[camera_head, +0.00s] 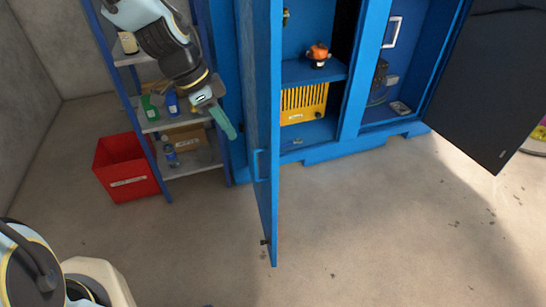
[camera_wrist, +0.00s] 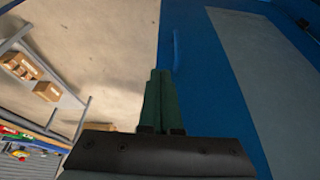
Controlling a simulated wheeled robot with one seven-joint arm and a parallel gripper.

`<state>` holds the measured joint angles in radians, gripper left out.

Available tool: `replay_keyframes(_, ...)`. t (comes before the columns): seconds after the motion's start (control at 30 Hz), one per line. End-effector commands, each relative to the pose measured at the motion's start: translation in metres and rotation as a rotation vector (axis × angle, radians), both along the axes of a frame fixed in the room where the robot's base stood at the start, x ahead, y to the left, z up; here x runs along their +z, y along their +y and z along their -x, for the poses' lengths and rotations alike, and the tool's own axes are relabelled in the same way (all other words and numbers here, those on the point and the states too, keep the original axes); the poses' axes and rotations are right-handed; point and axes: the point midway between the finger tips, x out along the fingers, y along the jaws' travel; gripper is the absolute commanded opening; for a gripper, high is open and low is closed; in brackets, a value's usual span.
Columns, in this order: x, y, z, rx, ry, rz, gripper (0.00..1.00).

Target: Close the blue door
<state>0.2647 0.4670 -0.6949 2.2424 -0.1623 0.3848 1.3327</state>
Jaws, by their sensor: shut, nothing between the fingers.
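The blue door (camera_head: 263,130) stands open in the head view, swung out from the blue cabinet and seen nearly edge-on. Its handle (camera_head: 259,165) is on the left-facing side. My gripper (camera_head: 229,131) is shut and empty, to the left of the door near the cabinet front. In the wrist view the green fingers (camera_wrist: 159,85) are together. The door's blue face with a grey panel (camera_wrist: 265,75) fills the right of that view, and its blue handle (camera_wrist: 176,50) shows just beyond the fingertips. I cannot tell whether the fingers touch the door.
The blue cabinet (camera_head: 345,143) holds a yellow slatted box (camera_head: 304,103) and an orange-and-black item (camera_head: 318,53). A dark door (camera_head: 495,85) stands open at the right. A shelf rack (camera_head: 190,170) and red bin (camera_head: 126,168) are at left. The floor in front is clear.

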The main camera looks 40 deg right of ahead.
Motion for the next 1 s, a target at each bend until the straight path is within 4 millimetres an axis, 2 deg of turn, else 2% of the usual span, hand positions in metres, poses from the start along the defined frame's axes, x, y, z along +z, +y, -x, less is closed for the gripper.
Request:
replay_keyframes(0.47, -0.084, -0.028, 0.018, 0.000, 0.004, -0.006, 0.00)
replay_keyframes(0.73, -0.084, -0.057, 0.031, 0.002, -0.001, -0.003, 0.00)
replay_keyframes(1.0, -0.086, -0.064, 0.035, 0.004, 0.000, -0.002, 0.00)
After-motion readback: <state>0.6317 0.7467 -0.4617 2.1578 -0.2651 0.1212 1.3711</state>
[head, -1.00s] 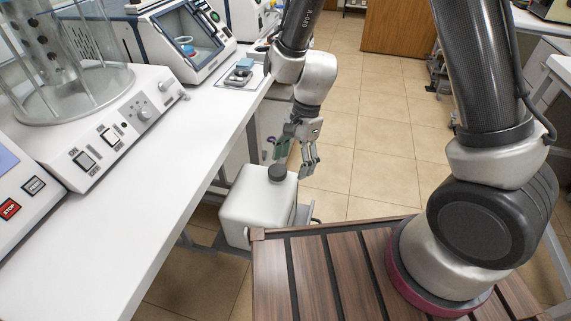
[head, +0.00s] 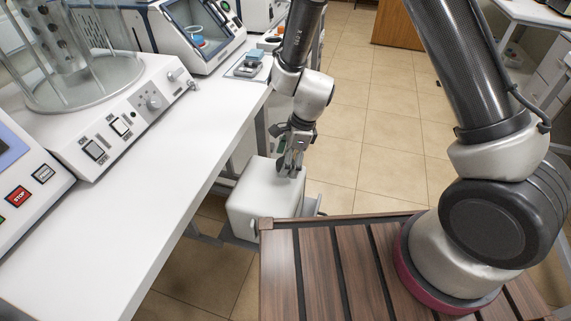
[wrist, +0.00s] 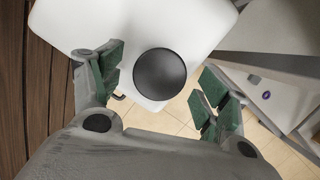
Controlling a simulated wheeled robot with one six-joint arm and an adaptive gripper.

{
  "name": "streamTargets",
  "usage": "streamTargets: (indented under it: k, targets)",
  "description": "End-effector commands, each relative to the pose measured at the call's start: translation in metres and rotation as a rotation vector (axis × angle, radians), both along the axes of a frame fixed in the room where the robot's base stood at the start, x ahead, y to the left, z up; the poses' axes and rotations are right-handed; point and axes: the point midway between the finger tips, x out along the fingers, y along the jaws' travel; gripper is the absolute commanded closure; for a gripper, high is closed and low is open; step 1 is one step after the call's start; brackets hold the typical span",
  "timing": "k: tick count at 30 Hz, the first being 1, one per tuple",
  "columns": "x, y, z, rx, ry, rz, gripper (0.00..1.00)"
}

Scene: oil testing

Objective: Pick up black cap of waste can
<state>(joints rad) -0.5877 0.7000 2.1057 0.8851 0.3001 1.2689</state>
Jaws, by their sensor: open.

______

→ **WHAT TO WORK ON**: Check each line above for the word "simulated" and say how many have it, with nothing else.

→ **FULL ANSWER**: 2